Amid a landscape of shortened timelines and more complex products, companies are increasingly using simulation to digitally verify that a product meets requirements and performs as designed. Yet, engineers and analysts often find themselves working in silos, making contributions that are not in sync. Design engineers use computer-aided design (CAD) tools to design, while the analysts rely on simulation solutions to verify and validate those designs. These tools aren’t all connected with each other, which can result in numerous challenges across the product development lifecycle.

Product Design Using Modeling and Simulation

Design engineers transform their ideas into 3D designs using CAD solutions. The resulting model is a digital mockup of the real product. Engineers can use the model to visualize the product’s components. They can also gain an understanding of the product’s movement and performance via tools built into modern CAD solutions. CAD enables engineers to explore multiple design options at this phase of development, which will help them come up with the most suitable design to pursue.

Analysts use simulation solutions to digitally verify whether the design meets the product requirements. Since requirements can span multiple physics, many different analysts may use a host of different tools for verification. Typically, this group of analysts will work to verify all product requirements.

Design engineers take the input from simulation results to modify the design. This can fuel an iterative design process, where engineers can use those findings to explore more options and gain new insights into how design changes may impact performance.

This post will discuss the fundamental challenges involved with this more disconnected process of design and simulation carried out in a loop.

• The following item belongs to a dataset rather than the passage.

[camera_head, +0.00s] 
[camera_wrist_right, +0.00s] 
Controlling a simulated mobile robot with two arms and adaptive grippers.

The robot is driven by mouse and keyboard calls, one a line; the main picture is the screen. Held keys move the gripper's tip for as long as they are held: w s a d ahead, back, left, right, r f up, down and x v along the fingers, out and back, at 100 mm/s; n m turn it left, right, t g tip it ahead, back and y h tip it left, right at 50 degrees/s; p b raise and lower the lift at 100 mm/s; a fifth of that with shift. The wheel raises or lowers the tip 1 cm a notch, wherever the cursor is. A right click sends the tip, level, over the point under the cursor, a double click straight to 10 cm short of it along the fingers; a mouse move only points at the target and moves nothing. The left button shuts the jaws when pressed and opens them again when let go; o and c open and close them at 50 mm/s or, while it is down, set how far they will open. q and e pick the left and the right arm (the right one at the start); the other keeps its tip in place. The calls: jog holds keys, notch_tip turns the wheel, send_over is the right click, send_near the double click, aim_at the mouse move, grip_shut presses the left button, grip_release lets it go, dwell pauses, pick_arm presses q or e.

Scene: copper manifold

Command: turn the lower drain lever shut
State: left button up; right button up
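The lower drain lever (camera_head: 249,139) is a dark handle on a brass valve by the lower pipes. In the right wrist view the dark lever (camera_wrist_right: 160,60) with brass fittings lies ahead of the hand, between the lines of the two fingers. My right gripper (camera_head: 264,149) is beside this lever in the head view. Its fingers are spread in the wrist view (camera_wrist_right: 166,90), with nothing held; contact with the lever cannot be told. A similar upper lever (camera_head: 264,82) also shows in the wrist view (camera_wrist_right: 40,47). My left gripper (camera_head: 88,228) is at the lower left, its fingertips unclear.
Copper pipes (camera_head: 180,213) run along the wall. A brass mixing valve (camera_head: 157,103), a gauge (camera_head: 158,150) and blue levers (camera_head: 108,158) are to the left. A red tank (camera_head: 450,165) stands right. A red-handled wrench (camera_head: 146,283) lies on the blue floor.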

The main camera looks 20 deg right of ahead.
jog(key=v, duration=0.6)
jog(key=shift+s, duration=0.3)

Traditional Approach Followed by Analysts  

Traditionally, organizations follow a standard process when a design is ready to be digitally tested and validated. First, simulation analysts will seek out the latest design model from the design engineer. The analysts will then simplify that model for their own simulation purposes. They don’t need all the geometry information that’s detailed in that model to perform their simulation. Instead, they abstract that more elaborate design into a more basic simulation model that they can use to verify requirements. 

Next, the analysts will apply real-world operating conditions, including loads and boundary conditions, to the newer, simplified model. 

Then comes meshing. This is a unique process that creates a discretized model. Many analysts rely on automated tools to complete this step. 

Finally, using specific solvers, analysts will solve the model numerically to produce simulation results. They will then, in turn, interpret those results using visualization tools.

Iteration is the Nature of Design

Of course, designs rarely hit all marks on the first try. Simulation will uncover flaws that must be addressed. At that point, engineers will attempt to explore alternate designs to fix those issues. This requires the use of simulation to verify requirements satisfaction and performance. Because design engineers and analysts use different, unintegrated tools, the analyst must repeat the entire simulation sequence listed above for each new design. This eats up a lot of extra time and resources—all because the stakeholder groups use disconnected toolsets.

This cycle will be repeated many times over if there are multiple physics simulations for a single design. Given today’s market for smart, connected products, there’s a high likelihood that requirements spanning multiple physics will have to be verified. In a typical example, running a simulation on a complex product will require various analysts who run their own simulations on structural, fluid flow, thermal, and electromagnetics requirements. All analysts will have their own simulation setups consisting of simplifications, abstractions, loads, boundary conditions, mesh, and solvers. That’s a lot of work to verify and validate each design iteration.

Managing Simulation Artifacts

The traditional approach also lacks a single source of truth for the design model and simulation model. Design and simulation artifacts are likely housed across a multitude of desktops, shared drives, and various data management systems. It’s hard just to know when to update a simulation model, and far more difficult to automate the propagation of any design changes.

And since these efforts are siloed between design and simulation, the team needs to manage a plethora of files produced by the different simulations. Each simulation has a corresponding design model, simplified simulation model, mesh, solver options, and simulation results. That’s a lot of files to keep up with! And the number grows exponentially as design teams explore new design alternatives. Tracking and managing them becomes more and more difficult, even before you add in simulation automation workflows, which can execute hundreds or even thousands of analyses.

Conclusion

Design engineers contend with daunting challenges when creating today’s complex products. CAD models and simulation analyses can help teams arrive at an optimal design. But when engineers and analysts use these tools separately, in an unintegrated fashion, their work becomes more difficult. They experience longer timelines, increased costs, and inaccurate or incomplete data. 

Iteration is the nature of design. It follows that design teams that use connected tools can more easily iterate, feed simulation data back into the design process, and manage all the resulting simulation artifacts.